### Goal:
Copy out every line in which the string "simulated" occurs.

[Records of robot episodes]
::::::
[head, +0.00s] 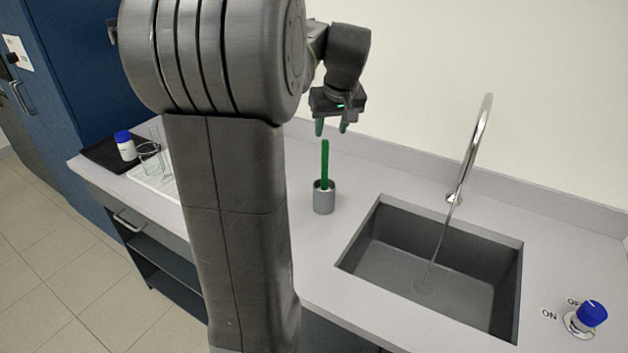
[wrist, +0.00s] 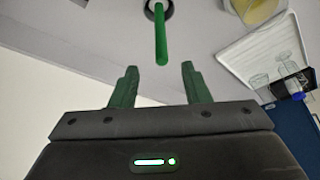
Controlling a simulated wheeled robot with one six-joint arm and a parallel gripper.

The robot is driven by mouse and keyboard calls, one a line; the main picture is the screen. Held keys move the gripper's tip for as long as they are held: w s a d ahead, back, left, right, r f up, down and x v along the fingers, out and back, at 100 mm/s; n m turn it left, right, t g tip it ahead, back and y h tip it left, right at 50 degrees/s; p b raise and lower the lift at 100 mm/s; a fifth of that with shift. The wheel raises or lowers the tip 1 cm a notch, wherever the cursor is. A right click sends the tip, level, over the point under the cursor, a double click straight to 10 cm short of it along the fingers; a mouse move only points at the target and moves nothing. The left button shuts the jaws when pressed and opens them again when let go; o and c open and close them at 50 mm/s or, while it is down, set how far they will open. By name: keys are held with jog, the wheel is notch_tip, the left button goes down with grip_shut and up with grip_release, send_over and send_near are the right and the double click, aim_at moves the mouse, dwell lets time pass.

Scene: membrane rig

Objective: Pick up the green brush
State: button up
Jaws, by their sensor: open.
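The green brush (head: 325,160) stands upright in a grey cylindrical holder (head: 323,201) on the counter, left of the sink. Only its green handle shows; its lower end is hidden in the holder. In the wrist view the green brush (wrist: 161,36) rises from the holder (wrist: 150,10) toward the space between the fingers. My gripper (head: 331,127) is open and empty, just above the top of the handle in the head view. In the wrist view my gripper (wrist: 157,78) has its two green fingertips spread, with the handle's top beyond them and apart from both.
A sink (head: 430,265) with a tall running faucet (head: 468,150) lies right of the holder. A blue-topped knob (head: 591,313) is at the front right. Glass beakers (head: 150,158) and a blue-capped bottle (head: 125,146) stand at the left. The counter around the holder is clear.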

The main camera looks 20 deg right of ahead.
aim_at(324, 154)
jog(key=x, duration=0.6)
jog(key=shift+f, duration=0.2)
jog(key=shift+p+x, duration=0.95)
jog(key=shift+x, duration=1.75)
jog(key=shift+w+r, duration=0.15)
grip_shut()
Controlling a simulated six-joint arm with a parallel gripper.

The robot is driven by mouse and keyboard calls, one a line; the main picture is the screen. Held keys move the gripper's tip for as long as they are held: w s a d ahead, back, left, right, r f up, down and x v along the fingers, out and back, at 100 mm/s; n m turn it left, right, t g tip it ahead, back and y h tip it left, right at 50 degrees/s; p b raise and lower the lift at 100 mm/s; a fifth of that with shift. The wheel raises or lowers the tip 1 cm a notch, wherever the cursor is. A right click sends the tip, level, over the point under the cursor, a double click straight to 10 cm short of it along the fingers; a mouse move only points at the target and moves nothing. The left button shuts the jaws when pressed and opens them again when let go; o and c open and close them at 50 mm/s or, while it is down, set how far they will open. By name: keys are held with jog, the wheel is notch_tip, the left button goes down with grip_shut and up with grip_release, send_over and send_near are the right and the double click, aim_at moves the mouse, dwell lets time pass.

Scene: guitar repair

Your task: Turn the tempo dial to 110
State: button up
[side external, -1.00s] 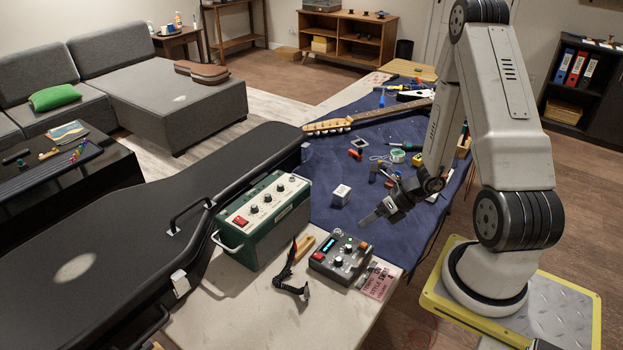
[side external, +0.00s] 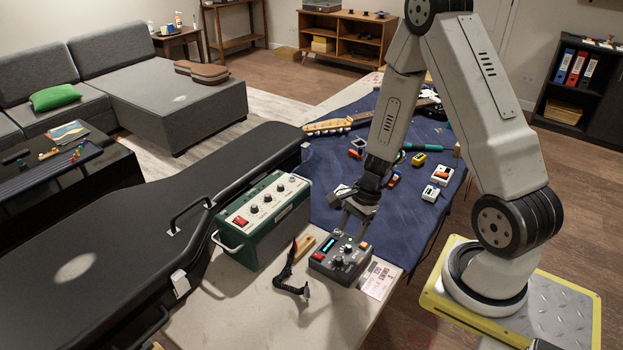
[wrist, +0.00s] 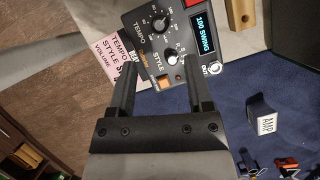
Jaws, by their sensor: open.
::::::
### Full solution:
Controlling a simulated wheeled robot with one six-joint arm and a parallel gripper.
Controlling a simulated six-joint arm with a parallel gripper.

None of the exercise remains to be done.